Hamilton's argument against juried impeachment trials illustrates his own intentions if not that of the Framers at large. He insisted on "the necessity of a numerous court for the trial of impeachments," arguing that "the awful discretion which a court of impeachments must necessarily have, to doom to honour or infamy the most confidential and most distinguished characters of the community, forbids the commitment of the trust to a small number of persons." Hamilton believed a small jury would be too narrow-minded and too easily subjected to intimidation.

Hamilton did not explicitly rule out the Senate sitting as a large jury. It is safe to assume that fifty jurors might be broader-minded and less subject to intimidation that twelve jurors. Hamilton did refer to "the judicial character of the senate," and stated that the Senate is "the most fit depository of this important trust," such character being "the requisite neutrality towards those whose conduct may be the subject of public scrutiny," which would protect them and the nation from "the persecution of an intemperate or designing majority in the House of Representatives."

And that, he wrote, is why there is an "assigning to one house [Representatives] the right of accusing, to the other [Senate] the right of judging." The Senate, which is virtually the vestige of the House of Lords and the ancient King's Court, is a much smaller body than the House of Representatives, yet it larger than a jury of twelve peers. Our personal view is that a separate, independent Grand Jury, capable of appointing its own prosecutors, should sit year round and constantly conduct inquisitions into criminal conduct in high offices and render the appropriate indictments.

But why not try cases of impeachment in the Supreme Court? Because the accused is constitutionally subject to double jeopardy: an officer convicted in the Senate can also be indicted and tried in the criminal courts; their decisions, in turn, are subject to appeal to the U.S. Supreme Court. It would be unfair for the same branch of government, the Judiciary, to try both cases.  However, Hamilton speculated on a possible combination of the Senate and Supreme Court. And now there exists a partial combination - the Chief Justice of the Supreme Court presides over impeachment trials in the Senate. Hamilton also discussed the notion of a completely independent court of impeachments, but reasoned that such a court would be impractical given the circumstances at the time.

Hamilton seems to feel that impeachment trials are criminal trials over which the Senate has jurisdiction. However, he understood very well that the crimes tried would be political crimes inasmuch as they are offenses "which proceed from the misconduct of public men, or in other words, from the abuse of violation of some public trust.... The prosecution of them, for this reason, will seldom fail to agitate the passions of the whole community, and to divide into parties."

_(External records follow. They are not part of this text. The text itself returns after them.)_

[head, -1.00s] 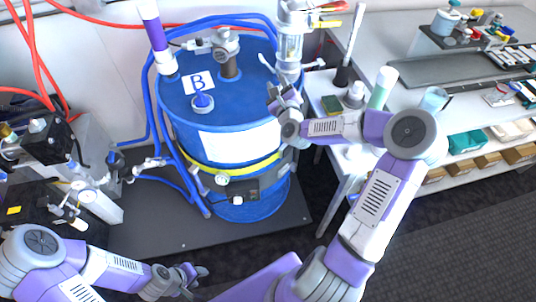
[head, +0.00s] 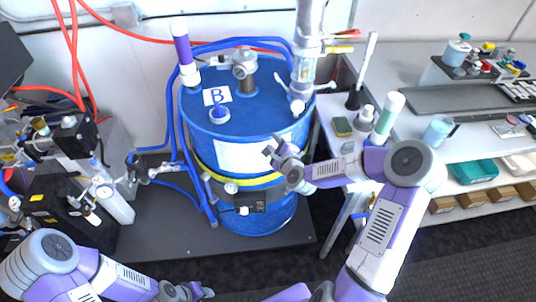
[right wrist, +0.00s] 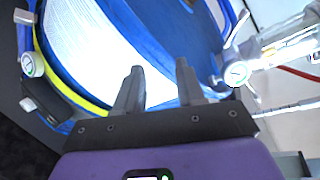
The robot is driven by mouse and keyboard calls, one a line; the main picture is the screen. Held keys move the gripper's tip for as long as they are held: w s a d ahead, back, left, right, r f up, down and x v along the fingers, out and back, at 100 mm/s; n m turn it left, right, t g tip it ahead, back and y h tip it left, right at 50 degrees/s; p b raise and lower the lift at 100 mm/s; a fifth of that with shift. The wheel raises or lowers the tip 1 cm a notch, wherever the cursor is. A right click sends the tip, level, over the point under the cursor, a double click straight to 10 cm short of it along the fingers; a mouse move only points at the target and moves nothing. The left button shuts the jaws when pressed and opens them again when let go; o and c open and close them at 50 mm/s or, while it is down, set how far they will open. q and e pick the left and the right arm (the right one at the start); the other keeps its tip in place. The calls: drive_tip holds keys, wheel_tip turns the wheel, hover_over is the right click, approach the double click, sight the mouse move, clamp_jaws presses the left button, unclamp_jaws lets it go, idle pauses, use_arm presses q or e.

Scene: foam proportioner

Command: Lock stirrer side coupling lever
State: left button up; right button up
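The clear upright cylinder (head: 306,65) stands on the right of the blue drum's lid and also shows in the right wrist view (right wrist: 285,52). A yellow-handled lever (head: 339,49) and a red-handled lever (head: 347,33) stick out from its right side. I cannot tell which part is the stirrer side coupling lever. A white fitting (head: 297,105) sits at the cylinder's foot. My right gripper (head: 271,146) is open and empty in front of the drum's white label, below that fitting; its fingers stand apart in the right wrist view (right wrist: 158,68). My left gripper (head: 201,291) is low at the bottom, its fingers unclear.
The blue drum (head: 262,215) stands on a dark base plate (head: 150,238) with blue hoses around it. A white tube with a purple band (head: 184,53) rises at the lid's left. Pump equipment (head: 108,195) is at left. A bench (head: 420,60) with cups is at right.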

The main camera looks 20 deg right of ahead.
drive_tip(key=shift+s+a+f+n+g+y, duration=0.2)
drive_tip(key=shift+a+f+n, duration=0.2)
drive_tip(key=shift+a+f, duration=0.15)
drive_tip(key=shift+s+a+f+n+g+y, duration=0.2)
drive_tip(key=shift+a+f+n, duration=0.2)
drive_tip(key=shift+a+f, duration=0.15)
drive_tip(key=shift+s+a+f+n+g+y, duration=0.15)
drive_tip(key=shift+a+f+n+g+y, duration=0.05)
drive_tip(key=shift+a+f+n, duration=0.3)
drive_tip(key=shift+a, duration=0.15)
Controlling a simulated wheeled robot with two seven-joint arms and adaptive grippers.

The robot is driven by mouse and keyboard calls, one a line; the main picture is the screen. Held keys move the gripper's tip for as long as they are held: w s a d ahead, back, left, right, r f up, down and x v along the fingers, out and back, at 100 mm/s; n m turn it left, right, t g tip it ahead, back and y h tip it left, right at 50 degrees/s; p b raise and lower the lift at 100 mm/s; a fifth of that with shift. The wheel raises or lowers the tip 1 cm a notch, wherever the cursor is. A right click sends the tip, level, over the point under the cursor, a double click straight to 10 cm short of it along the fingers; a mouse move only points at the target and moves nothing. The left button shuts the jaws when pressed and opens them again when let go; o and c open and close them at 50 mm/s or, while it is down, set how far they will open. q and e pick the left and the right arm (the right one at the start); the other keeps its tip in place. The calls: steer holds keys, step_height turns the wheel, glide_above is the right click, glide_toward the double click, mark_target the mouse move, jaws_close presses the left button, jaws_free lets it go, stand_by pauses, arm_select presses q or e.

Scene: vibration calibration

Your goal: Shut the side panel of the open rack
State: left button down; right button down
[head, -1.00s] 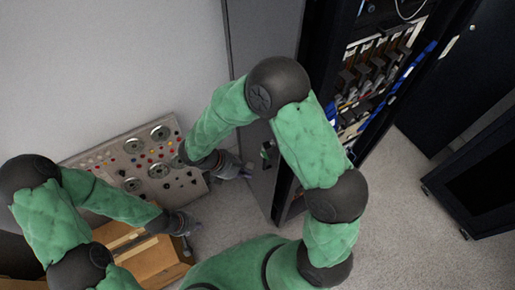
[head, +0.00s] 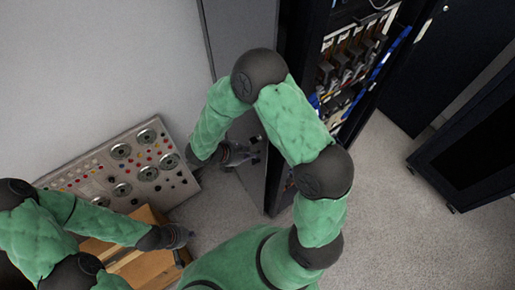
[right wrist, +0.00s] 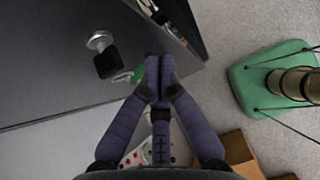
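The dark open rack (head: 322,60) stands at the upper middle of the head view, with shelves of equipment showing inside. Its grey side panel (head: 240,35) stands swung out on the rack's left. The panel also shows in the right wrist view (right wrist: 50,60), with a metal knob and black handle (right wrist: 104,54) on its face. My right gripper (head: 252,152) is at the panel's lower part, close to the handle. In the right wrist view its fingers (right wrist: 158,75) are together and empty, near the panel's edge; contact is unclear. My left gripper (head: 182,245) is low at the left, away from the panel; its fingers are unclear.
A sloped console (head: 120,172) with dials and buttons stands against the wall at left. A cardboard box (head: 150,265) is below my left gripper. Dark cabinets (head: 470,150) stand at the right. Carpet (head: 400,230) is clear between them and my right arm.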

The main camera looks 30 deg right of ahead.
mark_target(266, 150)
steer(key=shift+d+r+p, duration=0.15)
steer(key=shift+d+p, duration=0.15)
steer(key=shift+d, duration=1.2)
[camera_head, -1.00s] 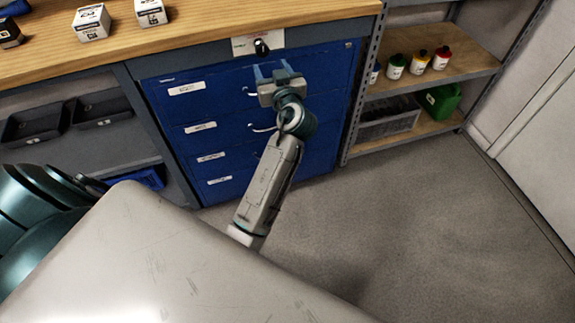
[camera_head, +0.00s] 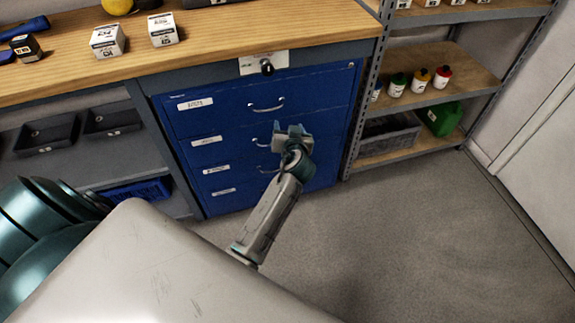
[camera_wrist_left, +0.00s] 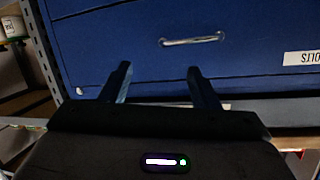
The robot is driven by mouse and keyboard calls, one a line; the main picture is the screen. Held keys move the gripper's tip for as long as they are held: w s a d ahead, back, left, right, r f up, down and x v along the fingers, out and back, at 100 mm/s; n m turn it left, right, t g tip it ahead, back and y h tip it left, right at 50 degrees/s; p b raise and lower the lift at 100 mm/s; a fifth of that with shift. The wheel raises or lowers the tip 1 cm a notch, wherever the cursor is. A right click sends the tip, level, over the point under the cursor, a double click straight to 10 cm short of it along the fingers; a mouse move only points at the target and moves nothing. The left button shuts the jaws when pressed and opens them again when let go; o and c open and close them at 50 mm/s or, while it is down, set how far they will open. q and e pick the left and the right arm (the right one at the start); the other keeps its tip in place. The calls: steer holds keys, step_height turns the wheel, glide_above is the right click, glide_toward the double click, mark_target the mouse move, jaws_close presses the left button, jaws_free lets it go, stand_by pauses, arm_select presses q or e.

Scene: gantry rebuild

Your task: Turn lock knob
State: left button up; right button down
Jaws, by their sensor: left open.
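The black lock knob (camera_head: 267,68) sticks out from a pale label plate (camera_head: 250,65) on the grey rail above the blue drawer cabinet (camera_head: 225,110). My left gripper (camera_head: 291,130) is open and empty, below the knob and apart from it, in front of the second drawer. In the left wrist view its two dark fingers (camera_wrist_left: 158,85) point toward a blue drawer front with a metal handle (camera_wrist_left: 192,40) and an upside-down label. I cannot make out the knob in that view. My right gripper is not in view.
A wooden worktop (camera_head: 220,40) with small boxes (camera_head: 107,41) lies above the cabinet. Shelves (camera_head: 445,80) with bottles and a green can (camera_head: 441,117) stand to the right. Dark bins (camera_head: 45,133) sit at the left. The floor (camera_head: 400,230) is clear.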

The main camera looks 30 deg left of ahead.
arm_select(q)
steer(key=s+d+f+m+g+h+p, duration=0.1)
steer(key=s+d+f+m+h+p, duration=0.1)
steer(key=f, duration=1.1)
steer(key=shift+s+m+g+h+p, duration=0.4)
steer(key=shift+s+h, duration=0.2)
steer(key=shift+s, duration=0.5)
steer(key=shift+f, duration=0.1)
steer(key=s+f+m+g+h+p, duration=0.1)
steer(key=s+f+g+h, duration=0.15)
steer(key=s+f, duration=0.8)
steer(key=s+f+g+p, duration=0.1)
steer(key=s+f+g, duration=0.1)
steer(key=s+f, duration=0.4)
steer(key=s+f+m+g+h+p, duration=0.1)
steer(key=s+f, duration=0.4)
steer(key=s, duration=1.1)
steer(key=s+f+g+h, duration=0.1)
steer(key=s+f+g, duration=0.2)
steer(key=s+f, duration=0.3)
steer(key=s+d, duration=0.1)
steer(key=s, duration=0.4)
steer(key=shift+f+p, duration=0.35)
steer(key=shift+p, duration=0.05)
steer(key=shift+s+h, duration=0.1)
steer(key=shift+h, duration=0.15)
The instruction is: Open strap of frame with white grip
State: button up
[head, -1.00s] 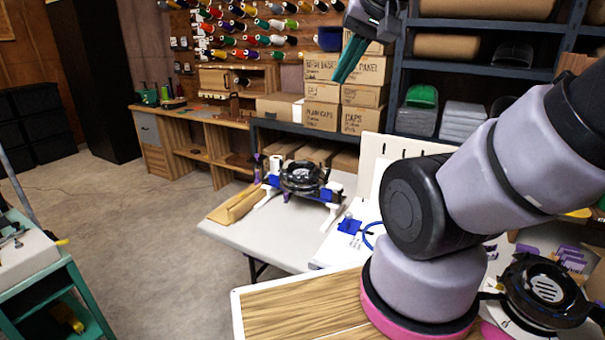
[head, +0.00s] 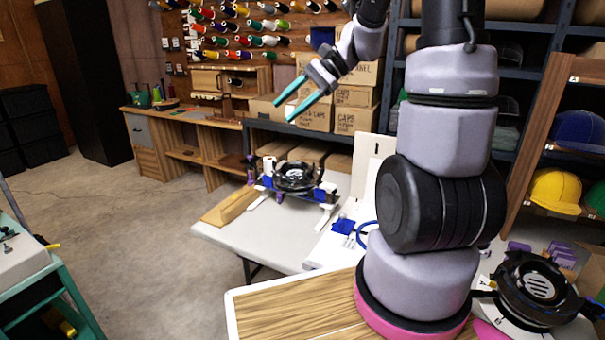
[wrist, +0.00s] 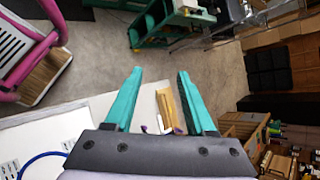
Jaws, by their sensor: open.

Of course every crime is a "political crime", in the broadest sense that all crimes offend the public, wherefore the state responds on behalf of the public with the prosecution of the offender. Crimes committed by persons of high authority might under that definition be called high crimes; even relatively minor crimes would have effects far broader and perhaps more severe consequences on the whole than serious crimes committed by ordinary persons. Yet under criminal law all offenders should be treated equally. A better definition of "political crime” might be more suitable, a definition that would include under political crimes "high crimes and misdemeanors" that present a clear and present danger to the existence of the state. There has been considerable controversy on the definition of 'crimes', in the clause 'high crimes and misdemeanors', ever since the first impeachment, of Senator William Blount, a prototypical American wheeler-dealer whose real estate speculations landed him in murky water.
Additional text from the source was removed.